--- INPUT RECORDS ---

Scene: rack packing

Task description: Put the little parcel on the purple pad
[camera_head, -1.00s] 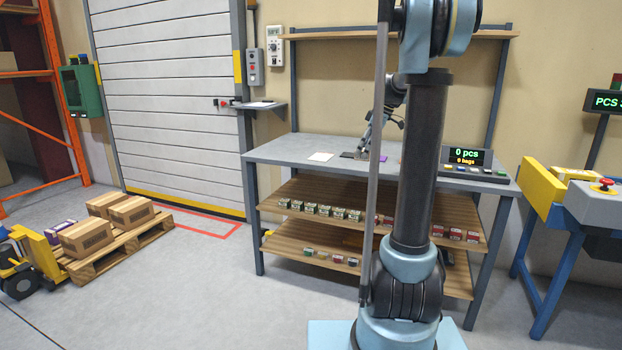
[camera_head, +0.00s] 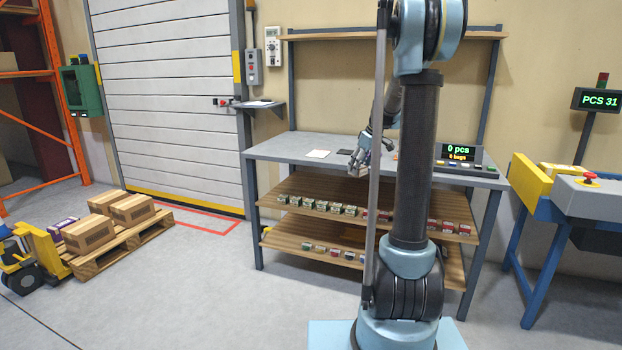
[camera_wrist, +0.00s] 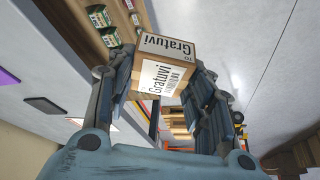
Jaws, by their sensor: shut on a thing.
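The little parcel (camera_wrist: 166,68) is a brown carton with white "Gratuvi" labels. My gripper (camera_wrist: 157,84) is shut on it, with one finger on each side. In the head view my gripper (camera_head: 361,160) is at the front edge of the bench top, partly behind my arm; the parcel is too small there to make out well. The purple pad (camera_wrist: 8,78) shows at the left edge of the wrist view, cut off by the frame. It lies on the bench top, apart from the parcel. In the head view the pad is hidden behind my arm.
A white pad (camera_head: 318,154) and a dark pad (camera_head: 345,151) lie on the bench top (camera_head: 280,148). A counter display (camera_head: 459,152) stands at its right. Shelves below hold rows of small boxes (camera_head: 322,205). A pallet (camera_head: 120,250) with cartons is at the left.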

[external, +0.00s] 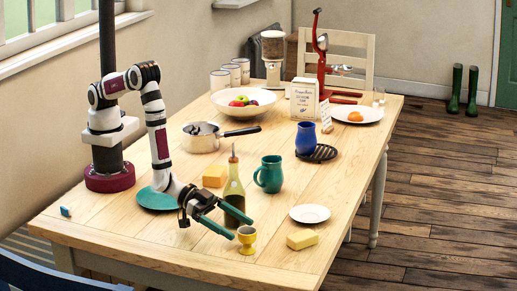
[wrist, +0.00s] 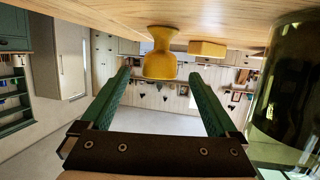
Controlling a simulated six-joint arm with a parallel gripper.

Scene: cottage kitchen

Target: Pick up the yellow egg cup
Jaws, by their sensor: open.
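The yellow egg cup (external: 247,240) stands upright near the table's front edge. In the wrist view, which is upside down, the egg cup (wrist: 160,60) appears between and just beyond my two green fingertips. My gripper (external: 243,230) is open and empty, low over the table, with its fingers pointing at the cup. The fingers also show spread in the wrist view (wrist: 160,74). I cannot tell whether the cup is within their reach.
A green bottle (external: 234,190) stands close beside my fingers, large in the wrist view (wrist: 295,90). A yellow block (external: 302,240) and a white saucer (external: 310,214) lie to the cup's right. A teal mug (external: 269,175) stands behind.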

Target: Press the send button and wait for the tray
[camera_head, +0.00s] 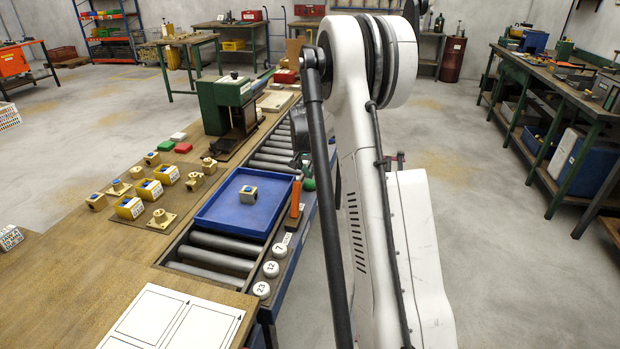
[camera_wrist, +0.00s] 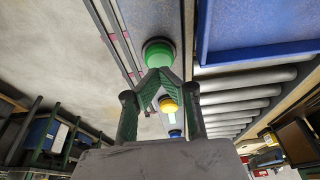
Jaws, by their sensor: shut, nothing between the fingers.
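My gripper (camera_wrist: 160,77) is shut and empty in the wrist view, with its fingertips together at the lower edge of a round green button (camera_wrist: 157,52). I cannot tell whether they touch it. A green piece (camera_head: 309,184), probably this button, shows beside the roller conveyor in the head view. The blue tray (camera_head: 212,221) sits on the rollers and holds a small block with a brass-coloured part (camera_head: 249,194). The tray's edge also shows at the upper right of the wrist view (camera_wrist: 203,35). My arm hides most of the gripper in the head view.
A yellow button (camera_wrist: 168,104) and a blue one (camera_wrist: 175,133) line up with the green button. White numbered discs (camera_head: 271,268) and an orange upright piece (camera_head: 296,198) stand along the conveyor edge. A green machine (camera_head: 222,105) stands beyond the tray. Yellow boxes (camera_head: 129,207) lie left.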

* * *

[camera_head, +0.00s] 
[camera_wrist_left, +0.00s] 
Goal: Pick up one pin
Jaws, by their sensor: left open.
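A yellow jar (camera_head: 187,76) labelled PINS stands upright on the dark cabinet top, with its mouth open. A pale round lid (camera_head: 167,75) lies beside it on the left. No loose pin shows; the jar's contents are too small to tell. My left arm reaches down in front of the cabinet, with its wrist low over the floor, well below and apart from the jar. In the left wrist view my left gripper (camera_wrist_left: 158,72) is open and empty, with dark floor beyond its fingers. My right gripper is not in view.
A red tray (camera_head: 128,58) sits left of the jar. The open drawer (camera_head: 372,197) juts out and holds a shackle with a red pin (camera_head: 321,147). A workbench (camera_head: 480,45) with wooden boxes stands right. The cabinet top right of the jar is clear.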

...

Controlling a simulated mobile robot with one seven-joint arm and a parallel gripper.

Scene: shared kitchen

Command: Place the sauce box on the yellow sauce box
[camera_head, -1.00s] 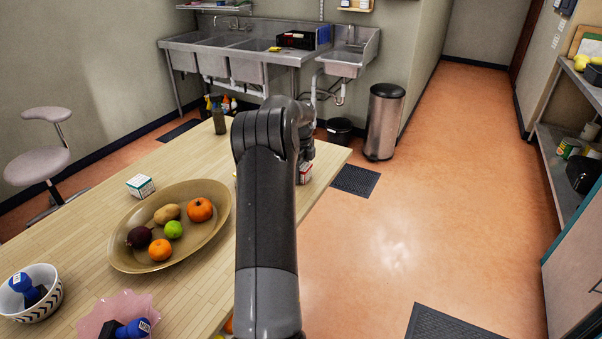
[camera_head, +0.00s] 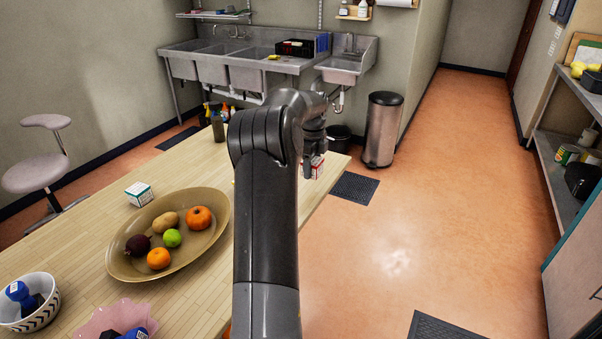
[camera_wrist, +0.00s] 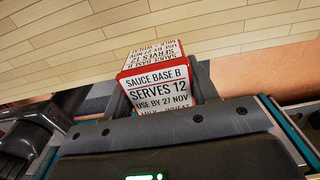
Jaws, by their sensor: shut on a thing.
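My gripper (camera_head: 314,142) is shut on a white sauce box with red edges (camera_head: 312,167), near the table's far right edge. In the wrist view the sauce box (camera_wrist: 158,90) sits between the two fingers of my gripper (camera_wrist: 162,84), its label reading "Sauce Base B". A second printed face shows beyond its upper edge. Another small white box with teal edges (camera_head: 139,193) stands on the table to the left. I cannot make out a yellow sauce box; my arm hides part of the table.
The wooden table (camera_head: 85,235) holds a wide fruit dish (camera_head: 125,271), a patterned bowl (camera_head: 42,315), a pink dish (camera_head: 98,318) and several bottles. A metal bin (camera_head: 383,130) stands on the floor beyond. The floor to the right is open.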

--- TASK DIRECTIONS ---
Which lines contain the word "kitchen"? Copy each of them.

--- EXERCISE RESPONSE ---
Scene: cottage kitchen
Scene: shared kitchen

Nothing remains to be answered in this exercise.